Come gli riuscì di trasformare la licenza in un contratto di esclusiva non si sa. Qualcuno sostiene che i due, Delbrucchi e Villabruna, avessero stretto amicizia a Torino quando il secondo ne divenne podestà nel 1943.

Quel che è certo è che da allora la Delbrucchi si è enormemente avvantaggiata, moltiplicando i propri guadagni in linea con l’aumento del settore manifatturiero e dei servizi: per ogni ufficio, fabbrica, officina o sala d’aspetto che viene aperta l’azienda ottiene un nuovo punto vendita in cui piazzare la Bevanda™.
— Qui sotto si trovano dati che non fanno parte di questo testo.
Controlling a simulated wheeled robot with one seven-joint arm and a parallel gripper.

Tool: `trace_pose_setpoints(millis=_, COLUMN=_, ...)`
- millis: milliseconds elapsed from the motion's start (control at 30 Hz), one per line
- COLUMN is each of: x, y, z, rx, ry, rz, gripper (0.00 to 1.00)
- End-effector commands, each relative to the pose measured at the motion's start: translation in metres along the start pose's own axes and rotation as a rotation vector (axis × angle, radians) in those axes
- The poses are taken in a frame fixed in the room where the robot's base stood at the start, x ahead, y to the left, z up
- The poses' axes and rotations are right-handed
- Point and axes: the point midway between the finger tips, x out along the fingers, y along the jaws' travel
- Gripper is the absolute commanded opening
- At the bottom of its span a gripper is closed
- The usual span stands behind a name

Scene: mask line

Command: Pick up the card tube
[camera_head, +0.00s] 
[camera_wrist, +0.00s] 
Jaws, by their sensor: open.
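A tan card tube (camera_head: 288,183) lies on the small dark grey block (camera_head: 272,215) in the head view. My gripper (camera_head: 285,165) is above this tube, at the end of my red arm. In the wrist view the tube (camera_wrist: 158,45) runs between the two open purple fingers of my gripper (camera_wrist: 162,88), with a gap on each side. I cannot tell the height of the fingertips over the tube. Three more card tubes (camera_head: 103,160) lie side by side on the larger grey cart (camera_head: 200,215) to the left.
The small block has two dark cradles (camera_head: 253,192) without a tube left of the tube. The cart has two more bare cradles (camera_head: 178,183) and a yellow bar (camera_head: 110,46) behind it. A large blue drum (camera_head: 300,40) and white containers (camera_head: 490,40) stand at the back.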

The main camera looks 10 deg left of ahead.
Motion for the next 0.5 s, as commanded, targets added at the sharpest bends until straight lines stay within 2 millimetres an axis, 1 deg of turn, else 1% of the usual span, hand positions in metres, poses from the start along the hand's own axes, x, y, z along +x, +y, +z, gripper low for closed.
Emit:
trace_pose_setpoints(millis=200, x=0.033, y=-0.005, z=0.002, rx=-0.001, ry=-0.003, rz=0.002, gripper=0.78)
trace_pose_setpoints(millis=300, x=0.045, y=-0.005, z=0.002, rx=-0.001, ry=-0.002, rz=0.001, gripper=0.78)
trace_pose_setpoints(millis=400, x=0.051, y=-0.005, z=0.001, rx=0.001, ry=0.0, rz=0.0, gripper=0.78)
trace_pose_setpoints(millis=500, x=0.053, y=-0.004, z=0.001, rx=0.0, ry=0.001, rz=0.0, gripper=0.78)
Con l’ingresso dell’Italia nell’Unione Europea l’apertura dei mercati ha però causato alla Delbrucchi un grosso problema: il contratto in esclusiva firmato nel ’43 non garantisce all’azienda alcuna posizione privilegiata nei confronti di società estere, che possono così penetrare il mercato con prodotti di qualità decisamente superiore.

La prima a farsi avanti è stata la Bonjour Boissons, un’azienda di Lione che produce una bevanda base di alto livello, al sapore di menta e camomilla.

Nel tentativo di salvare l’azienda, il suo attuale proprietario Stefano Delbrucchi, si è iscritto nelle fila del M5S, e sta facendo pressioni sui suoi amici al governo affinché estendano i diritti di esclusiva anche al territorio europeo.

Il problema è che questo è vietato dallo statuto dell’Unione, e il governo lo sa bene. Che fare allora?

E qui veniamo alle notizie odierne, agli attacchi frontali al governo d’oltralpe, alle dichiarazioni dei nostri ministri che danneggiano anni di buoni rapporti commerciali con la Francia senza alcun guadagni apparente. Non è un caso che Toninelli abbia dichiarato che di andare a Lione “non ce ne frega niente”, né che Di Maio abbia incontrato i rappresentanti dei Gilets Jaunes invisi all’Eliseo. Fa tutto parte di una strategia precisa, e a farne le spese saranno, ancora una volta, i lavoratori italiani. Gli stessi che questo governo, peraltro, l’hanno votato.